→ OBJECTIVE:
Set down, please, exactly the lines below that run from the line with "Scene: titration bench" to the line with "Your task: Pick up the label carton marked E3", both lines included.

Begin

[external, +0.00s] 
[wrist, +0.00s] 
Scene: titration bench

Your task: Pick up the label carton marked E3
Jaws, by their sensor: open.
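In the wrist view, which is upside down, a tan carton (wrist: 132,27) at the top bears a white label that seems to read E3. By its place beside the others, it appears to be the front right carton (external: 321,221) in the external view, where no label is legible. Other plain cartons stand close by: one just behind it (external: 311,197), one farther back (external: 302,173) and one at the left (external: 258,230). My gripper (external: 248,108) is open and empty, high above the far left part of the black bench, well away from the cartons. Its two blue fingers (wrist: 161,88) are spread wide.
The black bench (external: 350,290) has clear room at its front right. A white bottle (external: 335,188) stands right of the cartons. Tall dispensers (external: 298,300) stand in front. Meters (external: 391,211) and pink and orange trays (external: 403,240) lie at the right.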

End

→ COMPLETE RESPONSE:
Scene: titration bench

Your task: Pick up the label carton marked E3

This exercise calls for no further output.